The car-radio license, though cheap, was a bother. Our car did not have a radio, but still showing an officer that at a police stop was no valid argument. We had to pay like everyone else.

At times you could purchase a six month license.  At other times, the country was only selling three month passes.  Always a person's car was checked for the sticker at police stops.  The licenses for car radios were sold in the post office (my one attempt took six hours of line-waiting before the office simply closed on the angering crowd and said we would have return another day) and large parking lots by random people with clipboards, able to give you a ticket for not having a license if you did not approach them first to ask to buy one.  Awesome.  The problem was, at times the country ran behind ("they ran out of money," the rumors always said) on printing the license stickers, so often a person could be looking for a license for months at a time, needing to know when they were suddenly available to purchase one and then doing so immediately before coming onto a police stop.

Such was just my luck last year, when I searched for a new radio license for over a month.  I pulled up to a police stop just two days after unsuccessfully scouting out a license.  The police officer spoke harshly to me, explaining that I could buy a license from him for thirty dollars, or receive a twenty-dollar fine plus then be obligated to buy a license before being able to drive again. Someone was making his own rules, but I bought the license there and went on my way.

A few short months later when we again needed to purchase a radio license, I decided to play it smart. I pulled up to a woman with a clipboard in the parking lot of a place called the Chase Shops and opened my window.  I requested two licenses, one for now, and one for three months later.  "That is not legal," she had told me. "The stickers on them say they are only good until April."

I thought for a moment and then clarified. "Yes, but it's already mid February.  So really I'm only buying one for the next month and a half?" A new license-seeking headache would start again before I knew it.

"It is not my problem that the licenses were not available until this week. You can also choose to not drive for a month and a half."

And this is how I spent my time in Zim.

Tuesday, January 27, 2015

Normal Yet Bizarre Licenses: Television

I am inspired by what my friend Beth, still in Harare, recently called a "normal yet bizarre experience" in Zim. Bizarre is true.  But I think I'd replace the word "normal" with "typical."

The experience is an example of a number of things:

-how one is kept busy in Zimbabwe running around to fulfill sudden, often changing, requirements,
-how the country tries to seem highly organized by charging taxes but then has no way to carry-out the system fairly or appropriately,
-how individuals doing official business often take the position as a blessing to make up their own rules and have their own little piece of power,
-and how people assume that if one owns something then that person must have a great deal of money at their fingertips.

What am I talking about? It's that time of year again... Beth recently had a run-in with the television license company and it gave me flashbacks of my own experiences dealing with this headache each January.

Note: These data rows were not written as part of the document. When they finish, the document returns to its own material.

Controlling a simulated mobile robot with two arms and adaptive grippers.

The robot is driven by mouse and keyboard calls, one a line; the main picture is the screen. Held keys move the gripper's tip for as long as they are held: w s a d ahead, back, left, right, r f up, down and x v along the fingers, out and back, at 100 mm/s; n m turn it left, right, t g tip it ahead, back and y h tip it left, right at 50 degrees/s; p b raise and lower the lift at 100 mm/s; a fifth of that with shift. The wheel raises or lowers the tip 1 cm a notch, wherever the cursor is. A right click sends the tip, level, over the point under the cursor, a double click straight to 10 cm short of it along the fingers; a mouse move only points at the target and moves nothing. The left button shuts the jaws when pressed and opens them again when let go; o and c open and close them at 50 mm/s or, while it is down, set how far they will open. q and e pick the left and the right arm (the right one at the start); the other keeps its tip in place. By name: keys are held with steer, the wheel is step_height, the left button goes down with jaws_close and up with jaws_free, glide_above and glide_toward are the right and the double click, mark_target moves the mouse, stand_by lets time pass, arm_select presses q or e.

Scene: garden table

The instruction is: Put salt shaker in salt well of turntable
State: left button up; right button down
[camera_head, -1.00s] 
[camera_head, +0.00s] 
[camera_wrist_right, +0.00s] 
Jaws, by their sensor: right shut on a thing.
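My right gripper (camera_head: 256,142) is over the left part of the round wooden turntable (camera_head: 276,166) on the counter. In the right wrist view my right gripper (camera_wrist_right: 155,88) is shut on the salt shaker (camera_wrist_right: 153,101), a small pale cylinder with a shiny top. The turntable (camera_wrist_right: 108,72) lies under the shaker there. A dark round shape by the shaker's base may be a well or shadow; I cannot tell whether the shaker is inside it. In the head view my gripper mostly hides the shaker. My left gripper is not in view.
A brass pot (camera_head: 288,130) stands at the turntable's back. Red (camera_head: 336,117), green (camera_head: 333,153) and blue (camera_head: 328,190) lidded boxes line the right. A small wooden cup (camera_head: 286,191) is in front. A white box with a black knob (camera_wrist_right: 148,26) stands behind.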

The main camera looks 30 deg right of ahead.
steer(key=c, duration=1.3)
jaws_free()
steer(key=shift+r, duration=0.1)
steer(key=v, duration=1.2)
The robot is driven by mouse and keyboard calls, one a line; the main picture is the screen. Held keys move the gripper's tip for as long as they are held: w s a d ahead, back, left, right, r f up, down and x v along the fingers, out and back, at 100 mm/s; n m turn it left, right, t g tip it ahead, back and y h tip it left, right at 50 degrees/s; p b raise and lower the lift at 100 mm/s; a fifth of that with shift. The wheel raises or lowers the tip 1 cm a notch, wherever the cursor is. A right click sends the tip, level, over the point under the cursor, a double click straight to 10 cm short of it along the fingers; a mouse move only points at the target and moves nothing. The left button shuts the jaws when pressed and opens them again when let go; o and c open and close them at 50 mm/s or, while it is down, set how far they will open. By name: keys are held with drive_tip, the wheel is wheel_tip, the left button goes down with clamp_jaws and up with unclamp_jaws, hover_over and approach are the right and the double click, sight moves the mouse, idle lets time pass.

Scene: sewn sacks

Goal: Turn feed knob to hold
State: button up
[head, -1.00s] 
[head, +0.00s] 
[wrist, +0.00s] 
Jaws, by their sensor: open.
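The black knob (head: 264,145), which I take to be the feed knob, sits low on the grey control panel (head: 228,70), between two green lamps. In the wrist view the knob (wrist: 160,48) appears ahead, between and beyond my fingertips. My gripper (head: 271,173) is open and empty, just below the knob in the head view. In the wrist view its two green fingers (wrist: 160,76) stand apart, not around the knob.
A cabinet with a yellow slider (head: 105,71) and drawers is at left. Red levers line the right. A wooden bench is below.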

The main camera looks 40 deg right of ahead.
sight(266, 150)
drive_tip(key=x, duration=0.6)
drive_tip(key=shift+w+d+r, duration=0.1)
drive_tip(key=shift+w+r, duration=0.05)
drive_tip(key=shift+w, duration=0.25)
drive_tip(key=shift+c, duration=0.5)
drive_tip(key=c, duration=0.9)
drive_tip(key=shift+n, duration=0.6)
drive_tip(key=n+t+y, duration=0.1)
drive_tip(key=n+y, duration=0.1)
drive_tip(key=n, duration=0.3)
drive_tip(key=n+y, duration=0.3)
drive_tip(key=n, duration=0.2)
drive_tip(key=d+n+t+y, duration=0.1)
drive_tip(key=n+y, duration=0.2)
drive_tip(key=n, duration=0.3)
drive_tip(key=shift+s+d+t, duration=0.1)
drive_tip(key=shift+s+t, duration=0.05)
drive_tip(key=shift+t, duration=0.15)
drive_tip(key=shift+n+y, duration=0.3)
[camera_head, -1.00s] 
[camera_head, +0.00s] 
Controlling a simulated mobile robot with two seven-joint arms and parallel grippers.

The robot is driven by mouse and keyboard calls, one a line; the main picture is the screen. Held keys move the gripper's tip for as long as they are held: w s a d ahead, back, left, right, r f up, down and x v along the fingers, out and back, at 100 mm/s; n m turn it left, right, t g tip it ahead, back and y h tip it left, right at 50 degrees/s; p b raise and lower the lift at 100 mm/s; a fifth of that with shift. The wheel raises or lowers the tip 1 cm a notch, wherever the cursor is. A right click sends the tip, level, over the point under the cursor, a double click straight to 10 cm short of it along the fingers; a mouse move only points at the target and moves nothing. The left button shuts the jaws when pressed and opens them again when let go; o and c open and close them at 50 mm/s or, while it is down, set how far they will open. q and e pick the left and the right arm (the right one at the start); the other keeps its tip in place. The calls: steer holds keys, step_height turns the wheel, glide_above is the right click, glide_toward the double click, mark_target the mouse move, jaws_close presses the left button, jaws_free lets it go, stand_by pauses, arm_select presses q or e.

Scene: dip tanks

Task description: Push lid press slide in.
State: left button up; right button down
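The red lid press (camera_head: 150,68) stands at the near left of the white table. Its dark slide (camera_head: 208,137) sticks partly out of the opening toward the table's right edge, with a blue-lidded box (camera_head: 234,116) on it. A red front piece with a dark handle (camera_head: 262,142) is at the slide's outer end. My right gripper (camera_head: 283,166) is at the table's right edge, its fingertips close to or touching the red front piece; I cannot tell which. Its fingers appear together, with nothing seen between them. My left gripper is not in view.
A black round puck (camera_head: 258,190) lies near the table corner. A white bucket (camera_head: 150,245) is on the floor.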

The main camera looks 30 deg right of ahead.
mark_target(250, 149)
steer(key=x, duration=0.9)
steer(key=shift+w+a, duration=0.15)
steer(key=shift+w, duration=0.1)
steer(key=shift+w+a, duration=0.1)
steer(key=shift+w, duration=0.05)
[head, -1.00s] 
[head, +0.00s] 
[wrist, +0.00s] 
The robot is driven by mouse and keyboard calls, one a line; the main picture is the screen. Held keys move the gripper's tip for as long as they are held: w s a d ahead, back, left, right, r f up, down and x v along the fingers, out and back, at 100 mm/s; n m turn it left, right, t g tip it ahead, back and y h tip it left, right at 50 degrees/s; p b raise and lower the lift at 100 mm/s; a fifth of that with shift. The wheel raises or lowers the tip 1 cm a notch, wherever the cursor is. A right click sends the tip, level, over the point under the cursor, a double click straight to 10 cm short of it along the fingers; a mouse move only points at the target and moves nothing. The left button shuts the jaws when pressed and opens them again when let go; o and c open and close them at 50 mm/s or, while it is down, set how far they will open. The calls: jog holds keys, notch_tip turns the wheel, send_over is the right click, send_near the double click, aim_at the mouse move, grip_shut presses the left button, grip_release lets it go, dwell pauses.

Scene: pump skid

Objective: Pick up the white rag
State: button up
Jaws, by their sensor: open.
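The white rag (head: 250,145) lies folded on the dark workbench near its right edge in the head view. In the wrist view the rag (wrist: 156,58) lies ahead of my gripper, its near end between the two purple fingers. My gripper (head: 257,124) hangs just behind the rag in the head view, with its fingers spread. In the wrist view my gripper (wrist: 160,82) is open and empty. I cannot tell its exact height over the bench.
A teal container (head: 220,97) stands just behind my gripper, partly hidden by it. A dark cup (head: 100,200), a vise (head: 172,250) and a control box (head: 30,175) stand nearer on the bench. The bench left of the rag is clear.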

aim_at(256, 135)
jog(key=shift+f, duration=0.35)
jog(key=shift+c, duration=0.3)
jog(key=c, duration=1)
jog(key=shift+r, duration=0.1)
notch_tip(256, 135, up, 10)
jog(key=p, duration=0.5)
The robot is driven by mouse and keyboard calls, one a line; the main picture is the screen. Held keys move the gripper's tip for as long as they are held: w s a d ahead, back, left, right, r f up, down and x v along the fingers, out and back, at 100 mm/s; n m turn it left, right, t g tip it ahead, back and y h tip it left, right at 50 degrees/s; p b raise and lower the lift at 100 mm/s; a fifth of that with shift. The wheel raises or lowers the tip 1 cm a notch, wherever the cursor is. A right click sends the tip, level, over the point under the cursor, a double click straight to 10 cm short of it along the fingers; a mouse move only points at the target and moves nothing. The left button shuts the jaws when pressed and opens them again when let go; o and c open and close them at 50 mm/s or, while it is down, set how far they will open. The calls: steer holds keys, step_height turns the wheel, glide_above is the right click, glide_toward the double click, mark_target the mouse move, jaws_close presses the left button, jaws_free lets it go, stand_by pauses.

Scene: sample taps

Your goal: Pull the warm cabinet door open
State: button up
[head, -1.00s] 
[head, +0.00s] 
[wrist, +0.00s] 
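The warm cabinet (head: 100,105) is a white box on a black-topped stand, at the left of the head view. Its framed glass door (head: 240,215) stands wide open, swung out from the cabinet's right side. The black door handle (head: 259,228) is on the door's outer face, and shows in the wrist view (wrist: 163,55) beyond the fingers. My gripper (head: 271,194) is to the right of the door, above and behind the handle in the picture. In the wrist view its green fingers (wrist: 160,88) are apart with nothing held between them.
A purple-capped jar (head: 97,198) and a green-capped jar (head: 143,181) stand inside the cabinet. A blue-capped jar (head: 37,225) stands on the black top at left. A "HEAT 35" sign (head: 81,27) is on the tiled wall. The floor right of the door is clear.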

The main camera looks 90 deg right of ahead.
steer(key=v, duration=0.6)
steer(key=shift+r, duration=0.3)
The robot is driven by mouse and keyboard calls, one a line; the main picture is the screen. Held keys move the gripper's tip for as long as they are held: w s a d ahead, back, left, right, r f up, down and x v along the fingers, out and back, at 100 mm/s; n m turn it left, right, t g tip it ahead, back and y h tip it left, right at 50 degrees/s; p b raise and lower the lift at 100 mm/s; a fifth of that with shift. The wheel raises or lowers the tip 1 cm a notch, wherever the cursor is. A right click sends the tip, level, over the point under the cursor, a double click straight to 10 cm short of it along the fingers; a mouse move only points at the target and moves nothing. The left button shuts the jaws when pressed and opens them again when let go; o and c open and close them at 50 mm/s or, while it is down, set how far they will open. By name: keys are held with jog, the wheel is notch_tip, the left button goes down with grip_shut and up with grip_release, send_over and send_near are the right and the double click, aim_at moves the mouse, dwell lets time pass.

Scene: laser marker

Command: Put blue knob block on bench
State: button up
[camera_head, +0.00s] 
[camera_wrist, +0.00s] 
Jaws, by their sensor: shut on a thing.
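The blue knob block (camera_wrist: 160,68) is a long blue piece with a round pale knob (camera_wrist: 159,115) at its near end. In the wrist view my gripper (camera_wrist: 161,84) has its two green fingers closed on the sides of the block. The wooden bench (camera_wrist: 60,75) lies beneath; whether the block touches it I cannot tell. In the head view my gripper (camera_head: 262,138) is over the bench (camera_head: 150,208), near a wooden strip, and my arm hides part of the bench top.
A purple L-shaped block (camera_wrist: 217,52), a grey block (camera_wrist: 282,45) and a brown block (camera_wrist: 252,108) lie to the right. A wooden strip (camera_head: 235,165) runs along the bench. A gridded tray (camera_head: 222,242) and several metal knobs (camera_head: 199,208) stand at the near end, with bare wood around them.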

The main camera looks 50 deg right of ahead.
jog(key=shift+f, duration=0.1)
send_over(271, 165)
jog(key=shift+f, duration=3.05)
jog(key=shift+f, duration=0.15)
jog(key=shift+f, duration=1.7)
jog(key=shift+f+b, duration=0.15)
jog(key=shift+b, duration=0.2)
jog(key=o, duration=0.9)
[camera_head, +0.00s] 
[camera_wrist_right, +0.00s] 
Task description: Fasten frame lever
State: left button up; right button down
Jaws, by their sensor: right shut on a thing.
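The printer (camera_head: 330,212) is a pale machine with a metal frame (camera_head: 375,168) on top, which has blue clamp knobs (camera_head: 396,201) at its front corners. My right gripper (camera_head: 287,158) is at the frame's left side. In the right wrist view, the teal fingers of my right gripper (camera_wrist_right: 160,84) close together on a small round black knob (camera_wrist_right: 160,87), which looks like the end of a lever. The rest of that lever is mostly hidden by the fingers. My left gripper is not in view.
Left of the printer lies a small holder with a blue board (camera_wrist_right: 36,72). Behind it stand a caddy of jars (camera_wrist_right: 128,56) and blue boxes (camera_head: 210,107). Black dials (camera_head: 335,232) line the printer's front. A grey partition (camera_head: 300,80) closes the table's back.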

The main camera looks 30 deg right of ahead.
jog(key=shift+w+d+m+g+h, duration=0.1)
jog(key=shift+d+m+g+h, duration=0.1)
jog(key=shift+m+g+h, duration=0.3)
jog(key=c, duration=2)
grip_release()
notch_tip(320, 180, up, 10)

In Zimbabwe, one must own a radio license if owning a car, and a television license if living in a home.  It does not matter if you actually own a radio or a television (which we didn't during our last year). You must have a license anyway. The problem is that when the tax-man or woman comes a-callin' the tax must be paid on the spot.  One must pay immediately or the fine is sometimes up to four times greater than the actual tax, which makes for a hefty fee and a huge run-around to get one's name and address off the list of non-payers! But it's sort of a good luck, bad luck thing, as some years your street may be entirely forgotten by the tax collectors.

Last January when the gate rang and I picked up the speaker to see who it was, I was less than enthusiastic to find out it was a television tax collector for the ZBC (Zimbabwean Broadcasting Corporation). Okay; I'll admit it, I may have just tried to pretend I was the housekeeper and said that "Madam" was not home.

"The household will automatically receive the fine and a ticket then," I was told.

No dice.  I went out to the driveway to have a conversation over the fence.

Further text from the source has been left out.